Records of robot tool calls
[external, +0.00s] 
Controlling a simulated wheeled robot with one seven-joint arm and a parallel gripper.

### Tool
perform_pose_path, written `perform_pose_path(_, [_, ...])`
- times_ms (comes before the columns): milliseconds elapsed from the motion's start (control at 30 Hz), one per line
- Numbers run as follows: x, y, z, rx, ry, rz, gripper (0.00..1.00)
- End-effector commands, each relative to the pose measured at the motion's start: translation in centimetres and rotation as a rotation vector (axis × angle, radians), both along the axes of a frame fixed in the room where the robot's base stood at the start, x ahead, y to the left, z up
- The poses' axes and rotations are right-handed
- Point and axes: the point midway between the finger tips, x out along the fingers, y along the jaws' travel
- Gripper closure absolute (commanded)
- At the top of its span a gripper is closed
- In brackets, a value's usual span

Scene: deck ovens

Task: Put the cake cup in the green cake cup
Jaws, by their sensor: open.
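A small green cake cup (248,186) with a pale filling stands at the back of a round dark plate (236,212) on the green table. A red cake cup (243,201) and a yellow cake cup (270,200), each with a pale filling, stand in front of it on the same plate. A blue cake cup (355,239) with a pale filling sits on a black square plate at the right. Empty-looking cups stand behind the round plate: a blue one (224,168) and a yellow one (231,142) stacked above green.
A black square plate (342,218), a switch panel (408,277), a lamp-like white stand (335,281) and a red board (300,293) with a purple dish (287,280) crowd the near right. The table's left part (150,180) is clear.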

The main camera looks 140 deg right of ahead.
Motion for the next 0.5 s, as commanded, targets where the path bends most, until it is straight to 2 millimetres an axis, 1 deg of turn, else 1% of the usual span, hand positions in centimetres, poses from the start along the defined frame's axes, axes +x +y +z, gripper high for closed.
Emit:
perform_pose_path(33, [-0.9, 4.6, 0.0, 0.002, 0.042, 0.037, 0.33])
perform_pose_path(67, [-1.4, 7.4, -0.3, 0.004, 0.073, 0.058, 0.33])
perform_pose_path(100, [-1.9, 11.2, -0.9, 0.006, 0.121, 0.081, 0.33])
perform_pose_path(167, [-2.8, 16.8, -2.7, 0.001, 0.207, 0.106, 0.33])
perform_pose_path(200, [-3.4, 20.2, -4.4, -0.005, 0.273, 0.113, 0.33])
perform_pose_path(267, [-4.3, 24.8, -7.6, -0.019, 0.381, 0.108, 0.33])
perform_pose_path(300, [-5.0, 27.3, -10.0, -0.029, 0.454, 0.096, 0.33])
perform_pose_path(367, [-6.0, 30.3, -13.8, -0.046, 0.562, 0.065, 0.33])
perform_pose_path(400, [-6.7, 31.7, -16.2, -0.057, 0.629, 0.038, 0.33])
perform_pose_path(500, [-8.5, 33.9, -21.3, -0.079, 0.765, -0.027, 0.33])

...

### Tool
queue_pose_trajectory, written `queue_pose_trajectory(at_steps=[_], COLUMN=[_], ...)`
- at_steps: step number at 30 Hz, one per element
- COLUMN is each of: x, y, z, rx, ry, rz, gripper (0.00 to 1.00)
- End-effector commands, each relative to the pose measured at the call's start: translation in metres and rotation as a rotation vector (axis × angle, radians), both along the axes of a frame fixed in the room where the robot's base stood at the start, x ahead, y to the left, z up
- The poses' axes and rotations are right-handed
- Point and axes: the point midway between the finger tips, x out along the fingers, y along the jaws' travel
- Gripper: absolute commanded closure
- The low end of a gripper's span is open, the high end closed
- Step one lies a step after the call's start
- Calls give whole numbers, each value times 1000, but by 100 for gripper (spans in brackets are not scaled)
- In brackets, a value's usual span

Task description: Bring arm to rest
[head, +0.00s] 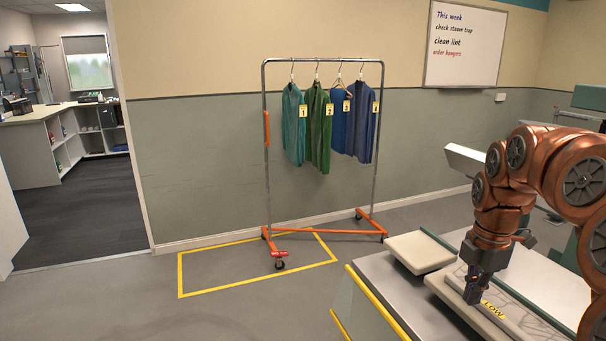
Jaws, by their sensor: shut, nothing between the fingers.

...

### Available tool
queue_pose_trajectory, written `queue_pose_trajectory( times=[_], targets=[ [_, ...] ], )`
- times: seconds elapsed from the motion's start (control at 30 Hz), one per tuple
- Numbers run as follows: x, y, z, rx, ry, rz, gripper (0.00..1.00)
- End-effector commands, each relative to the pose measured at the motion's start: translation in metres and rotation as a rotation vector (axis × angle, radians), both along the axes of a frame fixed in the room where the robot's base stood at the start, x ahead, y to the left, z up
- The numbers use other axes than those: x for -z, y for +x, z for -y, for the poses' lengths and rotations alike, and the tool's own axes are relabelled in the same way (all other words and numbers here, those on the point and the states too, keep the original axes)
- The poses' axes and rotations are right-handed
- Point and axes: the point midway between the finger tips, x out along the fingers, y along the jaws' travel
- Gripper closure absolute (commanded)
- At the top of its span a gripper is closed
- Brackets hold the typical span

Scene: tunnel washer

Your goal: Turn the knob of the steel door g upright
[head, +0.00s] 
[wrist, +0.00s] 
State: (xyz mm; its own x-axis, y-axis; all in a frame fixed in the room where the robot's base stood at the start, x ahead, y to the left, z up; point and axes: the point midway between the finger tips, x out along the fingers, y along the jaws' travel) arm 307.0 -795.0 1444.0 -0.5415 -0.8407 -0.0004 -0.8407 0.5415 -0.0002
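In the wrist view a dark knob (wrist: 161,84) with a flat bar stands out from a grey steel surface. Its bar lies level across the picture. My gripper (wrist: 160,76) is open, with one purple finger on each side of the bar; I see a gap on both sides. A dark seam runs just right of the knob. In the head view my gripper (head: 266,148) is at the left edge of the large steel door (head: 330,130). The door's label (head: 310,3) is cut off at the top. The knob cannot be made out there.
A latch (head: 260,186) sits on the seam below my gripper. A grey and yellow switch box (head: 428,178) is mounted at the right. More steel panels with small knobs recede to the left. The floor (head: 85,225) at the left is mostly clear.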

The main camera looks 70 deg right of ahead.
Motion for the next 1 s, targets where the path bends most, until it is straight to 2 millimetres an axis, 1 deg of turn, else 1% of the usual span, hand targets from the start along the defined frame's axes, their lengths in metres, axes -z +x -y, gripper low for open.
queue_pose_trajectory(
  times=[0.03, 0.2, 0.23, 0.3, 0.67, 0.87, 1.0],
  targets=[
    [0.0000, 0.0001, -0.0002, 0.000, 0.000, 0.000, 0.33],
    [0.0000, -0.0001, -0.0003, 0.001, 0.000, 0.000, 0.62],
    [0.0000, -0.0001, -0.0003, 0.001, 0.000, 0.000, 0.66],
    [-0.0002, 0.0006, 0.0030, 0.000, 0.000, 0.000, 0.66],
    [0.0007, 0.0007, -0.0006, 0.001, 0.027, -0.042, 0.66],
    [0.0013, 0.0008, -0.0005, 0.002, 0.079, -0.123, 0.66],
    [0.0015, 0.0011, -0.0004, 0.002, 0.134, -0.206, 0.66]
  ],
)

* _Problem description_: Looking at the material above, count the lines that hold "Scene" and give the total alone.

* _Complete output_: 2